Setting up my PKM system
I’ve spent some time rethinking how can I improve my PKM system using the insights from workshop. My vision is to become a content-creator from a content consumer. Therefore, my PKM goal would be spending more time in ‘idea emergence’. And to make that happen I need to make notes and connections inside the PKM consistently, and ensure the system is future-proof. Here’s how I’ll be working on my PKM going forward:
- Status Tags: I didn’t use any tags in my PKM before the workshop. My notes were growing and tags would’ve been helpful. But, I didn’t want to overwhelm myself with managing all the tags. The ‘status tags’ from the workshop however, really spoke to me. Powered with Obsidian’s ‘nested tags’ and Dataview plugin I’ve discovered a great way to organize and interact with my notes.

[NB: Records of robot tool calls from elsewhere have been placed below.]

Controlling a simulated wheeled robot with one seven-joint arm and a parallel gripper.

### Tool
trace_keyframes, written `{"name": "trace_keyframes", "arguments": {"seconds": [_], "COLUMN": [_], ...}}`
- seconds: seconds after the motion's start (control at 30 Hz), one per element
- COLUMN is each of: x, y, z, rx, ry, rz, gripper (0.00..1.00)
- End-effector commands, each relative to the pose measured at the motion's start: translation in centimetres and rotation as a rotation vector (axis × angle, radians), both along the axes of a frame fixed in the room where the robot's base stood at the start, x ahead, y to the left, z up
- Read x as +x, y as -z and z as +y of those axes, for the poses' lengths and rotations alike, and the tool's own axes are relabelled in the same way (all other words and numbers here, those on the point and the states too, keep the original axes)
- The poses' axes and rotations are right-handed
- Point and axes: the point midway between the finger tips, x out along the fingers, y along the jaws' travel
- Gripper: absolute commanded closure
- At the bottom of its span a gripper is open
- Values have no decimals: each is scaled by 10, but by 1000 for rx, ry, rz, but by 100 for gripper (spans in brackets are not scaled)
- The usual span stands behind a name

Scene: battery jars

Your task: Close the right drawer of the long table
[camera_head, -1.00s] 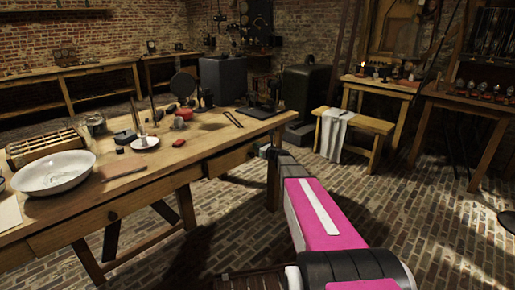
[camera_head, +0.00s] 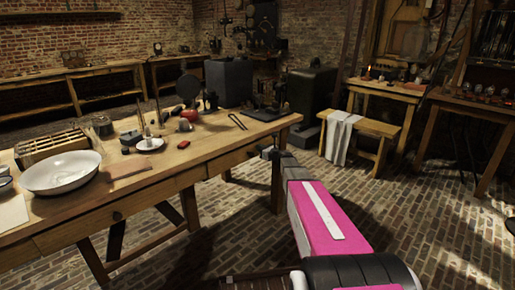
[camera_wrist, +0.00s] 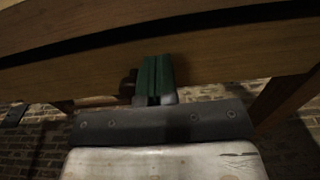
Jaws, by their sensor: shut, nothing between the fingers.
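The long wooden table (camera_head: 165,165) runs from the left to the middle of the head view. Its right drawer (camera_head: 232,158) is in the front apron near the right end. In the head view the drawer front looks close to flush; I cannot tell if it is fully in. My gripper (camera_head: 268,153) is at the drawer's right end. In the wrist view my gripper's green fingers (camera_wrist: 154,62) are together and empty, up against or just before the wooden drawer front (camera_wrist: 225,60). A dark round knob (camera_wrist: 128,86) is just left of them. A dark gap shows above the front.
A white bowl (camera_head: 61,172), a wooden rack (camera_head: 50,143) and small items stand on the tabletop. A bench with a white cloth (camera_head: 340,138) stands to the right. Brick floor (camera_head: 400,205) is open right of the table.

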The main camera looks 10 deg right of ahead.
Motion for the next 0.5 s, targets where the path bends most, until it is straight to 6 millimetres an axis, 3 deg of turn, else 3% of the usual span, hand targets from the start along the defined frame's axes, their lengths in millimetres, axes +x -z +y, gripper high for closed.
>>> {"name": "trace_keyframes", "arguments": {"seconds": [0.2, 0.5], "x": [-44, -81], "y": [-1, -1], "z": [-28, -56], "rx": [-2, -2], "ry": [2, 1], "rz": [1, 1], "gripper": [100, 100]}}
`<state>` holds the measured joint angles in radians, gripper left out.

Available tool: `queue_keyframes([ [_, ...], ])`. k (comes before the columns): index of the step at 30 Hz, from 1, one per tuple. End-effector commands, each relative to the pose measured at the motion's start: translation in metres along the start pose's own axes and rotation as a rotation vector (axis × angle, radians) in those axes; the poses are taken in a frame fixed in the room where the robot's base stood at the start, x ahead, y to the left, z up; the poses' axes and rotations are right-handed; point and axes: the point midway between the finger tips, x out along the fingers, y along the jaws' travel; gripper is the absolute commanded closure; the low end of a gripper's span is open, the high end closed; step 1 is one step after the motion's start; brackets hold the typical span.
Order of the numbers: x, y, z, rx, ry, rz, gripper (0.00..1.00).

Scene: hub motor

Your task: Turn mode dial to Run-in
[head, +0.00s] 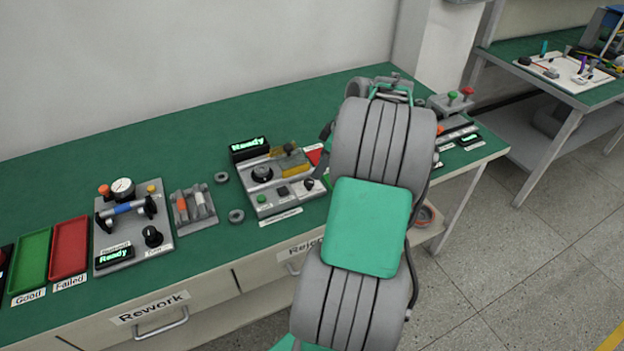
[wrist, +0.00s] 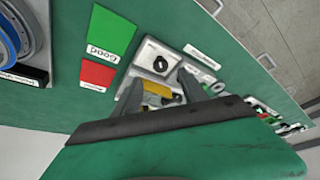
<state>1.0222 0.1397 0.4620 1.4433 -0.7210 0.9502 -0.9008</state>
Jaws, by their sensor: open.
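In the wrist view, my gripper (wrist: 158,86) is open, with its two grey fingers apart over a pale panel. A black dial (wrist: 160,64) sits on that panel beyond the fingertips, and nothing is seen held. A yellow part (wrist: 157,92) shows between the fingers. In the head view, my arm hides the gripper. The middle station (head: 284,213) has a black knob (head: 308,184), a green button (head: 262,198) and a lit "Ready" display (head: 249,148). Labels are too small to tell which dial is the mode dial or where it points.
A gauge station (head: 122,248) with another black knob (head: 152,236) stands left, beside green (head: 31,262) and red (head: 69,249) trays. Loose grey rings (head: 236,216) lie near the middle station. My arm partly hides the right station (head: 455,138). The back of the bench is clear.

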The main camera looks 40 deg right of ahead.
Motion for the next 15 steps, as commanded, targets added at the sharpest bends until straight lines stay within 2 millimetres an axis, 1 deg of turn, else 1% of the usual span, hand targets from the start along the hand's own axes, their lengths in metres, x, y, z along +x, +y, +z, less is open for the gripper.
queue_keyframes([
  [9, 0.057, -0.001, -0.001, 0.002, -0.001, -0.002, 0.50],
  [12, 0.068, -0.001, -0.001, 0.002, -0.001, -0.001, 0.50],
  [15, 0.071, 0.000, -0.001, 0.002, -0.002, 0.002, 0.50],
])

- Map of Content (MOCs) — MOCs often appear on Nick’s YouTube channel, so the concept wasn’t knew to me. The YouTube videos helped me get the big picture, but I’ve never made an MOC before the course. Creating the MOCs with the cohort gave me a deeper understanding of the process. I’ve only made a couple of MOCs, and I’m amazed how they supercharge idea generation. I intend to create more of them in the future.
- The PKM Mindset: The PKM mindset is that of a gardener, and in this garden notes are nurtured and grown. Someone in the course community shared this wonderful article explaining the concept of ‘digital garden’. This is a mindset shift, from just making notes to mindfully growing notes. My PKM however, isn’t a garden but a cafe. Therefore, instead of the ‘seedling-budding-evergreen’, I’ll be using ‘Cherry-Bean-Blend’ status tags 🙂
- More Development time — Most of my time has been spent on reading/idea collecting (from books, blogs, NYT, podcasts, etc) but not as much in idea development (making notes inside the PKM). This needs to change. Going forward I’ll be spending more time in the development phase to get those neurons firing.
- PKM Time — Last but not the least, every PKM system needs commitment. My goal would be to start spending at-least 30 minutes every morning in my Zetsidian. Nick’s idea of a ‘I want to…’ note will be helpful in making the PKM time more intentional.